> _AIM OF THE TASK_
Find each line holding the word "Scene" and give the total alone.

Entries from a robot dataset
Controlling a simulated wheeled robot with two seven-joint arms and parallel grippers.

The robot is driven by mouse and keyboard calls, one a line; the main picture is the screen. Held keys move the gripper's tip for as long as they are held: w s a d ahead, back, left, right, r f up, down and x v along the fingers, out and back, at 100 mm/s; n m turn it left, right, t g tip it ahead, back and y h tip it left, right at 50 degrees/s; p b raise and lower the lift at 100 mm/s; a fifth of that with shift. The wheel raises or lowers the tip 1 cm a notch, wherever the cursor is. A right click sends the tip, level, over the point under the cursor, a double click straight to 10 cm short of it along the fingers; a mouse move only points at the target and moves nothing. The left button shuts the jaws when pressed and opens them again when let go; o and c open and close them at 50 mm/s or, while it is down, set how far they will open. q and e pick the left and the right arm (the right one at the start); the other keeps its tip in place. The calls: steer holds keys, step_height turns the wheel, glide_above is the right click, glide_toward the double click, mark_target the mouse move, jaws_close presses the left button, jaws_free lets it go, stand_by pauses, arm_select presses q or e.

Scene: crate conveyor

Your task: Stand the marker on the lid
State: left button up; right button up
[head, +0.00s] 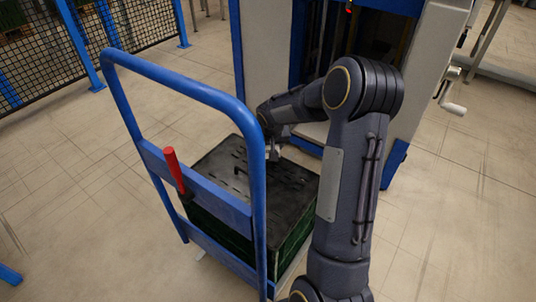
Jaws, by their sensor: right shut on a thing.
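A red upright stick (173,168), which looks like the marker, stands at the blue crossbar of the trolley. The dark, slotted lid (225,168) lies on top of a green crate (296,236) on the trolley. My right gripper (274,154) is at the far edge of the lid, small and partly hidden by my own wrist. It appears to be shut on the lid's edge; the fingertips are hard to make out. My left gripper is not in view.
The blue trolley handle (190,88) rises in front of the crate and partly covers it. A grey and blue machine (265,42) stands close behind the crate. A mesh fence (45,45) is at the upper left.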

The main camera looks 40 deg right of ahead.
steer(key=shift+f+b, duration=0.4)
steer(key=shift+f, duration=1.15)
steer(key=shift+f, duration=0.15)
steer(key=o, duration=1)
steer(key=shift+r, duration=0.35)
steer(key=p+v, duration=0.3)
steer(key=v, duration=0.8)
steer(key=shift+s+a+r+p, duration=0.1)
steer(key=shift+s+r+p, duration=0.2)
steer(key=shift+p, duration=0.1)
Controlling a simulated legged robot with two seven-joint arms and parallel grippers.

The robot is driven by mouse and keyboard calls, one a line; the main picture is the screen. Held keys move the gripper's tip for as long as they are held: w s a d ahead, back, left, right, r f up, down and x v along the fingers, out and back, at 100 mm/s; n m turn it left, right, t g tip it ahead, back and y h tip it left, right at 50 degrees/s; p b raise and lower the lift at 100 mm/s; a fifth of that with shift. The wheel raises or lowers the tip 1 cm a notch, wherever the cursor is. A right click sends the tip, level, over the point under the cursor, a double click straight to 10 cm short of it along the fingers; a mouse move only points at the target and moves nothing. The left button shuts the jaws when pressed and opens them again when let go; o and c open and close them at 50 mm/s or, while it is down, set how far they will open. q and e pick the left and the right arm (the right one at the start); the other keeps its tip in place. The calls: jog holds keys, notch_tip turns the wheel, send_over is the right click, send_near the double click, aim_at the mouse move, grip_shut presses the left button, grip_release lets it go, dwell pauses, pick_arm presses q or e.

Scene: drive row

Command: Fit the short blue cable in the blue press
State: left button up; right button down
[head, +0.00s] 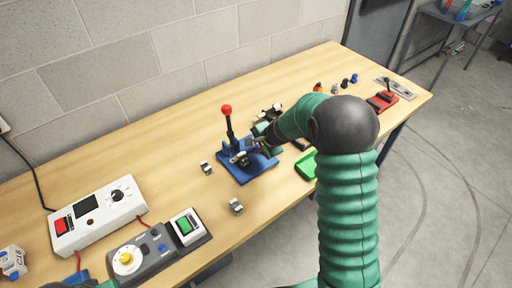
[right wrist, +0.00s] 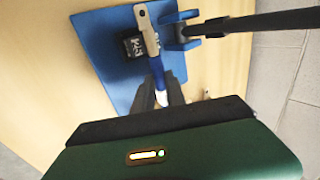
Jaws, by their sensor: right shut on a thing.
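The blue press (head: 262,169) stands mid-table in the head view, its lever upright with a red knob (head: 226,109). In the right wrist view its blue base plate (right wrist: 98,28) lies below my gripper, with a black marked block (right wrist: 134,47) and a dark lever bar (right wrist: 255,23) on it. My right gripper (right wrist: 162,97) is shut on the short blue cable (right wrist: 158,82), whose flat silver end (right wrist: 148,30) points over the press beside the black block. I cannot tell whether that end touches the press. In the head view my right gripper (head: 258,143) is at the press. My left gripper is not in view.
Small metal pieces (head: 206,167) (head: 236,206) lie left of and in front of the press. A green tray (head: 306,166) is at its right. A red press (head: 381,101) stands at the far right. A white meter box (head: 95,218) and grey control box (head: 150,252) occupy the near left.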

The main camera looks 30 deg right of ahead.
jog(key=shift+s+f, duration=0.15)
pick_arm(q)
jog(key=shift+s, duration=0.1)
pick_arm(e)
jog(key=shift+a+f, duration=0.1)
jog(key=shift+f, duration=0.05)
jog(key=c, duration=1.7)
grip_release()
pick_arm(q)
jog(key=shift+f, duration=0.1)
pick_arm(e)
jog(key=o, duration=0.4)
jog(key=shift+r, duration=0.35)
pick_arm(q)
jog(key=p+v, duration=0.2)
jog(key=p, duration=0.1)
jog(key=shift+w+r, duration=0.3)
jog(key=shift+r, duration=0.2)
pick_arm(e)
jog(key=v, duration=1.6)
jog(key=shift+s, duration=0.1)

> _EXERCISE OUTPUT_
2